Abstract

The contemporary seismicity of the Colorado Plateau based on seismic monitoring in the past 30 yr can be characterized as being of small to moderate magnitude, and contrary to earlier views, of a low to moderate rate of occurrence with earthquakes widely distributed. Concentrations of earthquakes have been observed in a few areas of the plateau. The most seismically active area of the Colorado Plateau is the eastern Wasatch Plateau-Book Cliffs, where abundant small-magnitude seismicity is induced by coal mining. The largest earthquakes observed to date, of estimated Richter magnitude (ML) 5-6, have generally occurred in northern Arizona. Although very few earthquakes can be associated with known geologic structures or tectonic features in the Colorado Plateau, seismicity appears to be the result of the reactivation of pre-existing faults lacking surficial expression but favorably oriented to the tectonic stress field. The small to moderate size of the earthquakes and their widespread distribution are consistent with a highly faulted Precambrian basement and upper crust, and a moderate level of differential tectonic stress. Earthquakes in the plateau generally occur in the upper crust from the near-surface to a depth of 15-20 km, although events have been observed in both the lower crust and uppermost mantle in areas of low to normal heat flow.

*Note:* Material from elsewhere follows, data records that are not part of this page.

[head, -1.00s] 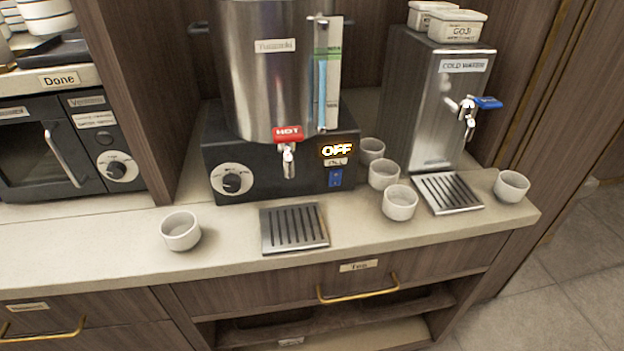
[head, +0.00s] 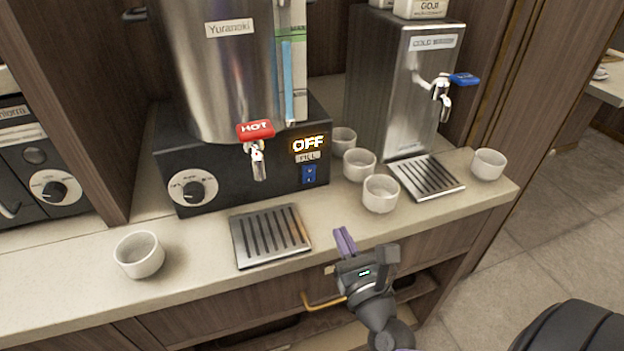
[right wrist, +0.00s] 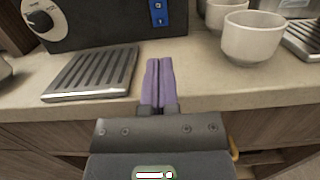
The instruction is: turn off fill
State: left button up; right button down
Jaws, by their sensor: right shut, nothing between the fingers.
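The hot water boiler (head: 215,75) stands on a black base, with a red HOT tap (head: 257,131) at its front. A display (head: 308,144) on the base reads OFF, above a small label that appears to say FILL. The blue fill switch (head: 309,175) is below that label. It also shows at the top of the right wrist view (right wrist: 159,13). My right gripper (head: 344,241) is shut and empty, in front of the counter edge and below the switch. Its purple fingers (right wrist: 159,84) lie together in the right wrist view. My left gripper is not in view.
A drip tray (head: 270,236) lies before the boiler. Several white cups stand on the counter, one (head: 381,193) near my right gripper and one (head: 139,254) at left. The cold water dispenser (head: 405,80) and its tray (head: 427,178) are at right. A drawer handle (head: 322,302) is below.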

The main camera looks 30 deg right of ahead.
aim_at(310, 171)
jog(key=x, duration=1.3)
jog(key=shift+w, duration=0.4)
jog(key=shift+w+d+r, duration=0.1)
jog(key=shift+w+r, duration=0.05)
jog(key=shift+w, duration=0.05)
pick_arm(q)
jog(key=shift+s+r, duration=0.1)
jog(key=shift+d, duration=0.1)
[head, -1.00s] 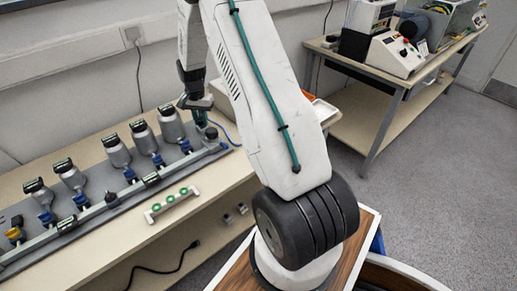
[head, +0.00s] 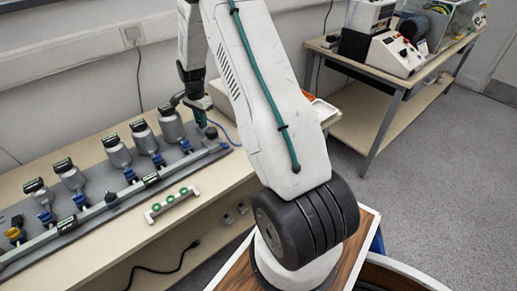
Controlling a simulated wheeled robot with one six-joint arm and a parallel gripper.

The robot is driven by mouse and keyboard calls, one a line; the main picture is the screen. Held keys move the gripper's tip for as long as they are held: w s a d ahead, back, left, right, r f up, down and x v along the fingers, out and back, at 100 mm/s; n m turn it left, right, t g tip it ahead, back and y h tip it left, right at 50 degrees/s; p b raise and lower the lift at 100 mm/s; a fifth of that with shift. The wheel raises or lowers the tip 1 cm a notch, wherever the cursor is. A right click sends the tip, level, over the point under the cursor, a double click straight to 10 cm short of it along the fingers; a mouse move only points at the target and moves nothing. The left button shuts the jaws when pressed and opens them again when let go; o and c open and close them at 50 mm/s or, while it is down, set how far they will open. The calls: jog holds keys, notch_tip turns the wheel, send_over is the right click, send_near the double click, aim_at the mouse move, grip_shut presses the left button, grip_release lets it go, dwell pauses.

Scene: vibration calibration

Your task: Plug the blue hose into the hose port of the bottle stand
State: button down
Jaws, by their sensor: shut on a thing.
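The bottle stand (head: 97,188) is a long grey base on the bench at left, with several grey bottles in a row, blue fittings below them and a rail along its front. My gripper (head: 200,118) points down at the right end of the stand, just right of the last bottle (head: 171,127). It is shut on the blue hose, whose thin free length (head: 226,134) curves out to the right of the jaws. The held hose end is too small and covered to make out. I cannot tell which fitting is the hose port or whether the hose touches it.
A small white rack with green rings (head: 172,204) lies on the bench in front of the stand. A black cable (head: 165,269) hangs below the bench. A second table (head: 375,85) with instruments stands at back right, with open floor beside it.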

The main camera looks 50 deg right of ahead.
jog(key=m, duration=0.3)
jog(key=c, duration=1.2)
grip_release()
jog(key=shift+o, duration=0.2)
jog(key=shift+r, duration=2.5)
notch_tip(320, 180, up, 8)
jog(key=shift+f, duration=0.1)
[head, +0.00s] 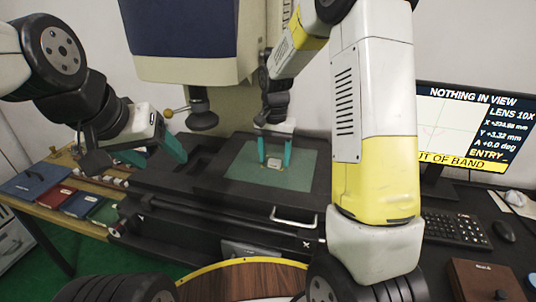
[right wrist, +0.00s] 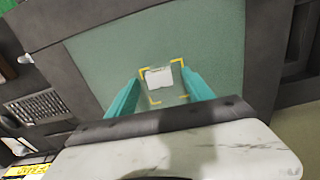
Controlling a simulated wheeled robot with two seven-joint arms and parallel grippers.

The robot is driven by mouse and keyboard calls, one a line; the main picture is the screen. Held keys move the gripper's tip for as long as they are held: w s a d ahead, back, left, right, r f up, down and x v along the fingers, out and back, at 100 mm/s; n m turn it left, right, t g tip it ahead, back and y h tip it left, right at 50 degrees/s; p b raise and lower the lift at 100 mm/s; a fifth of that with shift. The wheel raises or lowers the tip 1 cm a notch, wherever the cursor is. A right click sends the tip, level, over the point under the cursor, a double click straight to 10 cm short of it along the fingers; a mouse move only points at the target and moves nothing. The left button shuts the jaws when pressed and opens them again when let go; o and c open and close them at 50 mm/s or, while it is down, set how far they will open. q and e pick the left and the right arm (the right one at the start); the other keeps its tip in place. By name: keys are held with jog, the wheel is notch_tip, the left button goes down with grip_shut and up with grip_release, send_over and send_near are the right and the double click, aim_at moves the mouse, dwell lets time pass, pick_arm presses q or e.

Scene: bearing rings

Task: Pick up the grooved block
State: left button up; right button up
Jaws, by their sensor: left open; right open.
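A small pale block, which looks like the grooved block (head: 272,161), lies on the green stage plate (head: 220,165) inside yellow corner marks. It also shows in the right wrist view (right wrist: 159,78), between and beyond the fingertips; its groove is too small to make out. My right gripper (head: 275,158) is open, its teal fingers pointing down on either side of the block. I cannot tell whether they touch it. My left gripper (head: 158,156) is open and empty, held left of the stage with its teal fingers angled down to the right.
A microscope body (head: 190,70) stands behind the stage. A monitor (head: 468,125) at right reads "NOTHING IN VIEW", with a keyboard (head: 455,228) and mouse (head: 503,231) below it. Blue (head: 38,180) and red boxes lie on the left bench. A metal handle (head: 293,218) sticks out in front.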

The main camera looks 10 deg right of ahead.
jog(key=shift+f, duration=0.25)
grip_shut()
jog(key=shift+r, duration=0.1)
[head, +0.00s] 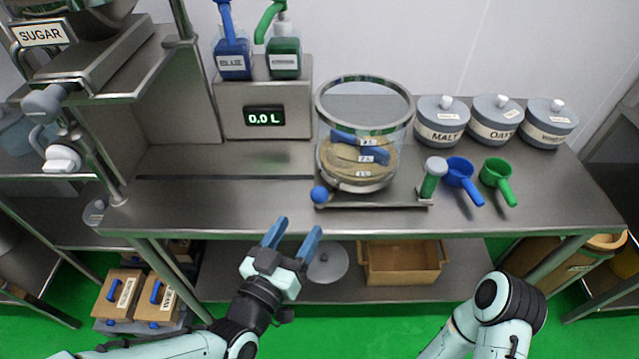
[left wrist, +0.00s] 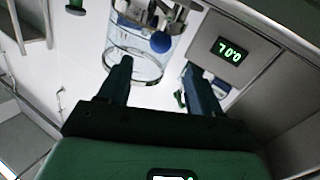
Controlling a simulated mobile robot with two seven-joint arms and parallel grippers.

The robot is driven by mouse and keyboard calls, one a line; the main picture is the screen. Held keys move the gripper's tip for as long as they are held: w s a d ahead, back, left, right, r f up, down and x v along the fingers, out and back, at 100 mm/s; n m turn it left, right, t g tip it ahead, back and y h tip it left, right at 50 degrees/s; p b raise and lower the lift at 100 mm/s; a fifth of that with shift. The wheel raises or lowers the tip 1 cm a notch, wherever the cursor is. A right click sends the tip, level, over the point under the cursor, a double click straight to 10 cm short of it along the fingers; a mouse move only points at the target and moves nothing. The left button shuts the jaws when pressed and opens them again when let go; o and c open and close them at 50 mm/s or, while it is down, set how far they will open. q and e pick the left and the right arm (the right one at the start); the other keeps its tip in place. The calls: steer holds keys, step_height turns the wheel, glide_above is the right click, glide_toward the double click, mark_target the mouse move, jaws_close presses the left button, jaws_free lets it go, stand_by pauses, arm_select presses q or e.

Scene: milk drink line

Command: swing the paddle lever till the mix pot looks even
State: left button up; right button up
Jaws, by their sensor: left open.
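The mix pot (head: 365,105) is a clear glass cylinder with a metal rim, on a low stand on the steel bench. Inside, a blue paddle (head: 376,153) lies over tan contents; I cannot tell how even they are. A lever bar with a blue ball knob (head: 319,194) sits at the stand's front left. My left gripper (head: 297,227) is open and empty, just off the bench's front edge, below and left of the knob. In the left wrist view the knob (left wrist: 160,42) and pot (left wrist: 135,68) show beyond the open fingers (left wrist: 155,68). My right gripper is out of view.
A dispenser (head: 262,110) with blue and green bottles stands left of the pot. Grey lidded jars (head: 441,120) stand at the back right. A blue scoop (head: 462,175) and a green scoop (head: 496,175) lie right of the pot. The bench front left is clear.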

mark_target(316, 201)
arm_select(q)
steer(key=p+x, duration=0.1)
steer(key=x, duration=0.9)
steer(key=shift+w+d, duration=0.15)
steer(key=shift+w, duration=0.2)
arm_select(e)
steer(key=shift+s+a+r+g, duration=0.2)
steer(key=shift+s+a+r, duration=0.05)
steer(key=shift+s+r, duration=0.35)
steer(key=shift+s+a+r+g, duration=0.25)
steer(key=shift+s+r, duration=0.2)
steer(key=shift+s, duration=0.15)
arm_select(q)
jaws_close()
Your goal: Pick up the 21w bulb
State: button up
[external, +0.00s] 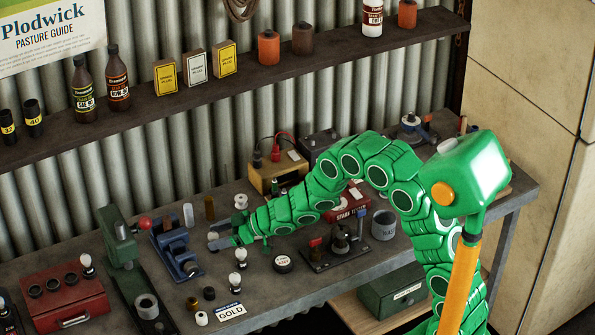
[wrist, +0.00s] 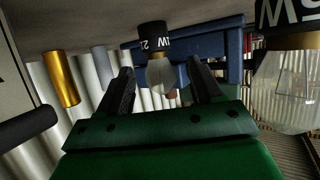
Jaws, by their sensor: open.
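The 21w bulb (wrist: 154,37) has a black base marked with a 21 and a W, a brass collar and a clear glass. The wrist view is upside down, so its glass points down there. In the external view the bulb (external: 213,237) stands at my gripper's tips, partly hidden. My gripper (external: 224,234) is open and reaches left, low over the bench. In the wrist view its two dark fingers (wrist: 160,78) lie on either side of the bulb's glass. I see no finger touching it.
Another bulb (wrist: 290,88) with a W on its base stands close beside my gripper; it shows in the external view too (external: 240,256). A blue vise (external: 178,255) stands beyond the fingertips. A brass cylinder (wrist: 61,80) stands toward the wall.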

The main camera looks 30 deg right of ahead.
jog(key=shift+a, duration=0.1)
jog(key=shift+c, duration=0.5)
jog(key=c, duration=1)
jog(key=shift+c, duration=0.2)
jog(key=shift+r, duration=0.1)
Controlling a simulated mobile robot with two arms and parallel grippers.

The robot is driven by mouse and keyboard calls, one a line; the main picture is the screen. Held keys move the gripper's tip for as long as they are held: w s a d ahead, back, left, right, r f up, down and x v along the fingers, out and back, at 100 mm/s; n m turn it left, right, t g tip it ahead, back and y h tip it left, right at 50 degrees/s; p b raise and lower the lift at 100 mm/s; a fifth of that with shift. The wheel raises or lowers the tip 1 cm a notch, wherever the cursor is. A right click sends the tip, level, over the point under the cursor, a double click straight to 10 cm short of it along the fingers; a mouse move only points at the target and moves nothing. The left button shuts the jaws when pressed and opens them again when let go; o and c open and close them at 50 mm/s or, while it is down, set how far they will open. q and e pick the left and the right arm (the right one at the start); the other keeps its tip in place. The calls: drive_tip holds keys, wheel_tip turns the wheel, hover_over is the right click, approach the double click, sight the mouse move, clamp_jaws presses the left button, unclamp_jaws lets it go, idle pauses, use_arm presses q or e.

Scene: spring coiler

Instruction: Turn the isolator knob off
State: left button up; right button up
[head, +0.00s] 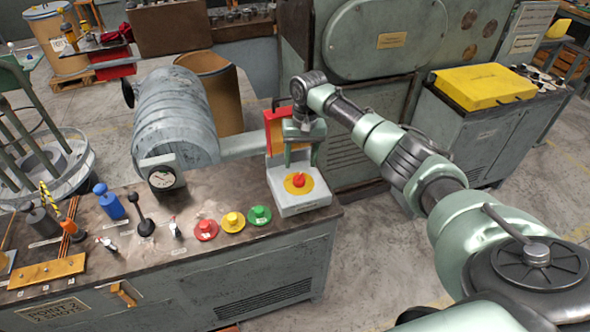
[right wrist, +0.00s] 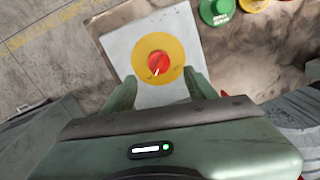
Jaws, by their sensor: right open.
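The isolator knob (head: 299,180) is red and sits on a yellow disc (head: 293,188) on top of a light grey box (head: 306,205) at the bench's right end. In the right wrist view the red knob (right wrist: 159,64), with a pale mark on it, shows ahead of the fingers. My right gripper (head: 300,158) is above the box, pointing down. In the right wrist view its two fingers (right wrist: 163,92) are apart, with nothing between them, and the knob shows just beyond their tips. My left gripper is not in view.
Red (head: 205,230), yellow (head: 233,221) and green (head: 259,215) buttons stand left of the box. A red and yellow panel (head: 277,132) stands behind it. A gauge (head: 162,178), levers and a grey drum (head: 175,120) are further left.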

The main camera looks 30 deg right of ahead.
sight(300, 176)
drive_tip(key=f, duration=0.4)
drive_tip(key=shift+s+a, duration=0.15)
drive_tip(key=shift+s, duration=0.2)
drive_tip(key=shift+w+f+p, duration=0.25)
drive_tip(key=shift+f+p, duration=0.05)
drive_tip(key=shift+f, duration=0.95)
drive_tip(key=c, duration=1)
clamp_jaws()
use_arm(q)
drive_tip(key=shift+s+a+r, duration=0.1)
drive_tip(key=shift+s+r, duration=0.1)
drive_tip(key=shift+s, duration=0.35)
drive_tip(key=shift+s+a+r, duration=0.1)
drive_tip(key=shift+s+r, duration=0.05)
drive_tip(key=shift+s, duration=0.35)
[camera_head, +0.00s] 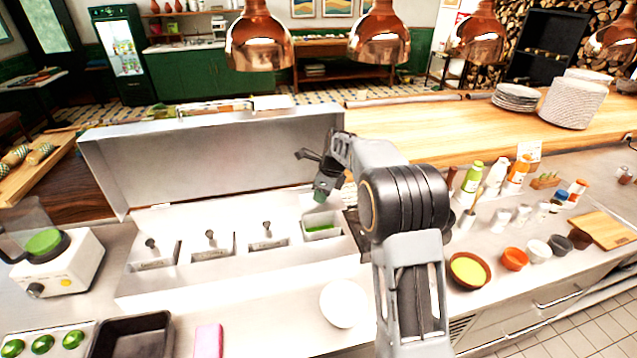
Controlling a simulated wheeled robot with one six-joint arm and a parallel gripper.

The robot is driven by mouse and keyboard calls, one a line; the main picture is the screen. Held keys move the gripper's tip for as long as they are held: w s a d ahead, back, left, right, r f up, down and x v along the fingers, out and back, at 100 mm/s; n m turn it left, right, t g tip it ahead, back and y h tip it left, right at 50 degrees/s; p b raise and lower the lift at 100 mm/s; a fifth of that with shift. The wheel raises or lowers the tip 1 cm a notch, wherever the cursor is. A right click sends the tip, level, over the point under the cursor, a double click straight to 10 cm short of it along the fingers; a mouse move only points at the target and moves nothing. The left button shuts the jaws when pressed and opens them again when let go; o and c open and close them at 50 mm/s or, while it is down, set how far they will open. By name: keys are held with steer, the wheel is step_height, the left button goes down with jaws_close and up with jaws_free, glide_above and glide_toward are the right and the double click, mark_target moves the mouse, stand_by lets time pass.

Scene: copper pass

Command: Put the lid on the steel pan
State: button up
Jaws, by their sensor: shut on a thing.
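The steel pan (322,237) is the right one in a row of pans in the pale counter unit, and green food shows in it. My gripper (321,192) points down just above this pan's back edge. It is shut on something small and dark that I cannot make out. No lid plate can be told apart clearly at the jaws. The other pans to the left, such as the left pan (153,265), have dark knobs or handles standing up from them.
The unit's raised steel cover (215,150) stands behind the pans. A white round dish (343,303) lies in front. Copper lamps (260,42) hang above. Bottles and an orange bowl (514,259) stand right of my arm. A blender base (60,265) is at left.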

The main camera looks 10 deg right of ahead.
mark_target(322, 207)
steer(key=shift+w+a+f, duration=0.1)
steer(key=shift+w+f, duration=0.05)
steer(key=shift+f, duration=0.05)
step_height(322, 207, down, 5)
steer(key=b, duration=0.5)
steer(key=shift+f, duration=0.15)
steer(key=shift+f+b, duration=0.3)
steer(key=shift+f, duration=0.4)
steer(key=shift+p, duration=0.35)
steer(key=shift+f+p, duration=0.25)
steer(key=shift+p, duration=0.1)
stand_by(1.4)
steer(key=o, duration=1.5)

The latter suggests that temperatures are sufficiently low at these depths that brittle failure and hence earthquakes are still possible. The predominant mode of tectonic deformation within the plateau appears to be normal faulting on northwest- to north-northwest-striking faults with some localized occurrences of strike-slip faulting on north-west- or northeast-striking planes at shallow depths. The contemporary state of stress within the plateau is characterized by approximate northeast-trending extension in contrast to the previous belief that the plateau was being subjected to east-west tectonic compression. One area of the plateau, the eastern Wasatch Plateau and Book Cliffs, may still be characterized by compressive stresses; however, the nature of these stresses is not well understood.